Descends Zachée, je veux faire route avec toi. Descends vite : c’est plutôt ta maison qui est le lieu de la rencontre. Viens Zachée ! Il faut que je demeure chez toi aujourd’hui. Je veux te rencontrer chez toi, dans ton quotidien, dans tes habitudes, au milieu de tes frères.

Viens Zachée, tu as encore un effort à faire. J’apprécie bien ton effort. Mais cet effort ne doit pas être seulement physique, grimper un arbre. Tu dois compléter ta démarche. Tu m’as rencontré avec les yeux, il faut maintenant me rencontre dans ton cœur. Le lieu de la rencontre c’est bien ton cœur. C’est là que je veux te parler. Le lieu de la rencontre c’est bien ta conscience, c’est là que je veux te dicter les décisions à prendre. Passons à l’autre phase. Descends vite. Point n’est besoin d’inventer l’extraordinaire. Ta petite volonté c’est tout ce que je veux. Il me suffit de voir que je suis vraiment attendu. Maintenant allons dialoguer dans ta maison, qui sera désormais la mienne. Car je veux demeurer avec toi.

Descends de ton sycomore pour rejoindre tes frères, ne sois pas trop haut, descends. Le lieu du rendez-vous avec ton Seigneur, c’est au milieu des autres et non pas dans les hauteurs. Descends de ton sycomore car tu as un témoignage de conversion à donner. C’est de ta maison que commencera ta mission.

Zachée descend, Jésus lui aussi descend. Puisqu’il va manger avec les pécheurs. Il ne retenait pas jalousement le rang qui l’égalait à Dieu.
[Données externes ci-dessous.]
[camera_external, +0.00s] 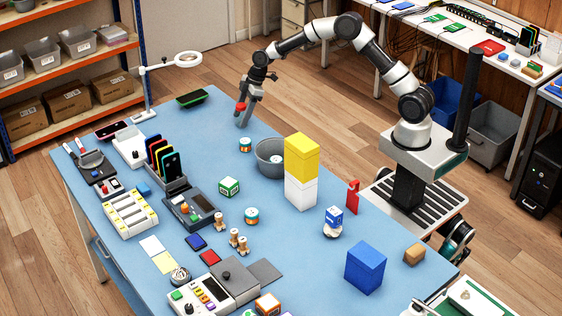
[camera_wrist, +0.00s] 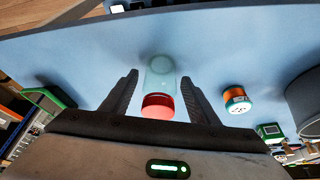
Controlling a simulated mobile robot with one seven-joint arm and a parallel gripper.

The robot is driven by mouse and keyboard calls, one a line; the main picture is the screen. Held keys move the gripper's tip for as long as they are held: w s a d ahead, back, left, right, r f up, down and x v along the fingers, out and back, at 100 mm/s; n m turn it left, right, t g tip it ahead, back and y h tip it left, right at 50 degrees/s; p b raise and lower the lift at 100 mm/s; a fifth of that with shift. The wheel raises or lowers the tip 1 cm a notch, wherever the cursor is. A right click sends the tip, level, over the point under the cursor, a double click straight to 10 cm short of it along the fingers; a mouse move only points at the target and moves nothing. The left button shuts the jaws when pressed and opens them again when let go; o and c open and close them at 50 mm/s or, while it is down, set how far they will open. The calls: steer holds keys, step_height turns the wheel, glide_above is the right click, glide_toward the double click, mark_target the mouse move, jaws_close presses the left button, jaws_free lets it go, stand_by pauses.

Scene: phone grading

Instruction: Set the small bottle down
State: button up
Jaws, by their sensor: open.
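The small bottle (camera_wrist: 159,72) has a clear, pale green body and a red cap (camera_wrist: 158,106). In the wrist view it is between the two fingers of my gripper (camera_wrist: 159,77), with a gap on each side. My gripper is open. In the external view my gripper (camera_external: 243,115) points down at the far end of the blue table (camera_external: 290,250), and the red cap shows beside its fingers. The bottle's body is hard to make out there, and I cannot tell whether its base touches the table.
A dark green-edged device (camera_external: 192,98) lies to the left of my gripper, near a ring lamp (camera_external: 187,58). Table around the bottle is bare.

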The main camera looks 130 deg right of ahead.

Il s’est anéanti (cf. Ph 2, 6). Il nous rejoint dans notre condition d’hommes pécheurs.

En effet, Frères et Sœurs, la rencontre de Jésus avec Zachée fut donc une rencontre aimante et transfigurante. Une rencontre séduisante même si l’opinion publique, les amis, les observateurs, n’y étaient pas favorables. Zachée n’avait aucune chance avec l’opinion publique. Mais avec Jésus, il a pu recommencer. Nul n’est jamais perdu pour Dieu.

Si au début Zachée était considéré et identifié comme un riche publicain malhonnête, après avoir accueilli Jésus, il est identifié comme fils d’Abraham, donc héritier de la promesse du salut. Et surtout ne manquons de remarquer que Jésus a sauvé Zachée au passage vers Jérusalem, le lieu où plus tard, il sera mis à mort, enterré et ressuscité. C’est tout l’itinéraire pascal qui y est ainsi insinué. Donc accueillir Jésus, c’est s’ouvrir au salut. « Aujourd’hui, dit Jésus lui-même, le salut est arrivé pour cette maison, car lui aussi est un fils d’Abraham. En effet, le Fils de l’homme est venu chercher et sauver ce qui était perdu.»
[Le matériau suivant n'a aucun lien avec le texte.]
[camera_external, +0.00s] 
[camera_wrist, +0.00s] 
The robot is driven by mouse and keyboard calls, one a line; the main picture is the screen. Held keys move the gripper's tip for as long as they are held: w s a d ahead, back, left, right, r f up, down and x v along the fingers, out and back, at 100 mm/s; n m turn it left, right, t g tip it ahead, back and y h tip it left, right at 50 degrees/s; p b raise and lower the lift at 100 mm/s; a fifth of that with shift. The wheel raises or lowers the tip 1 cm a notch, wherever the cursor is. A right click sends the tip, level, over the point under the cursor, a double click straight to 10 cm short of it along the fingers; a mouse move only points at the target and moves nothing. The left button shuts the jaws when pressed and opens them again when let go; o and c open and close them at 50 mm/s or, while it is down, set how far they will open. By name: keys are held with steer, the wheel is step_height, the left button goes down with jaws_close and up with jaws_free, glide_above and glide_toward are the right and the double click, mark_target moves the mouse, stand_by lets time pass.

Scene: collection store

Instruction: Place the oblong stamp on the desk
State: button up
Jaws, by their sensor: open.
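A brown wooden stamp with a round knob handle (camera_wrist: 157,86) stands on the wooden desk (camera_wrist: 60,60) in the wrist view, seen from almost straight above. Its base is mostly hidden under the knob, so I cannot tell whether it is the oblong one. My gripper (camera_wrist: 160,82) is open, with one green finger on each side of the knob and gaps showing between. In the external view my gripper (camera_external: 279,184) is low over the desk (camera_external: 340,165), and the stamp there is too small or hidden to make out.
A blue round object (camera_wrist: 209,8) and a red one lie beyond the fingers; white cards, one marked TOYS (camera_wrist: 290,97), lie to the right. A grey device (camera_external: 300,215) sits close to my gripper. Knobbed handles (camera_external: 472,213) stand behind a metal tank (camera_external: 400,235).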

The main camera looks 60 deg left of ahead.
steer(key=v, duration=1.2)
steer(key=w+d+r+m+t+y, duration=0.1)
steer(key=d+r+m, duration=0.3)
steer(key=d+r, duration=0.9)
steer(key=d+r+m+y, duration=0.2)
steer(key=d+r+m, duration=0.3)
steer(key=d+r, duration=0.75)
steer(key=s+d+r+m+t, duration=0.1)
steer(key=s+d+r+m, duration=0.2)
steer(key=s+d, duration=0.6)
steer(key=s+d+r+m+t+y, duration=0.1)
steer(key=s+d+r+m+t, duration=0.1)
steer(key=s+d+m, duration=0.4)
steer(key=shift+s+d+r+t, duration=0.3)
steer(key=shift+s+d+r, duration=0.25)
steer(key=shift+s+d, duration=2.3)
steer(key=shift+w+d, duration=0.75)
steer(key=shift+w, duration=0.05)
Frères et Sœurs, aujourd’hui il est urgent d’accueillir Jésus dans notre vie, dans nos maisons. Venir à l’Église, c’est très bien, c’est la première étape. Mais accueillir Jésus en est la deuxième. N’ayons pas peur d’ouvrir grandes nos portes au Christ. Ne résistons pas à l’appel du Seigneur qui s’invite aujourd’hui à demeurer chez nous. Ne ratons pas ce temps de grâce au passage dans notre temps. Je demande toujours une grande grâce au Seigneur : “la grâce d’être habité par lui pour qu’au soir de ma vie je puisse habite dans sa maison”.

Demandons au Seigneur la grâce de pouvoir transformer comme Zachée nos impuissances en désir constant de le rencontrer ; nos léthargies en synergie et en feu brûlant qui nous urgent à le rencontrer. Demandons-lui la grâce d’avoir toujours faim de lui ; la grâce d’avoir grand goût de Dieu.

Et surtout ne l’oublions pas : le raccourci, le sycomore le plus sûr pour voir Jésus aujourd’hui, c’est le prochain. Ce sont les petits gestes du repentir sincère, les gestes de charité envers le pauvre opprimé et des actions de justice envers le malheureux exploité et désemparé. C’est alors que nous serons capables de rompre le pain et de partager la coupe du Christ, lui qui vient aujourd’hui à notre rencontre dans cette eucharistie.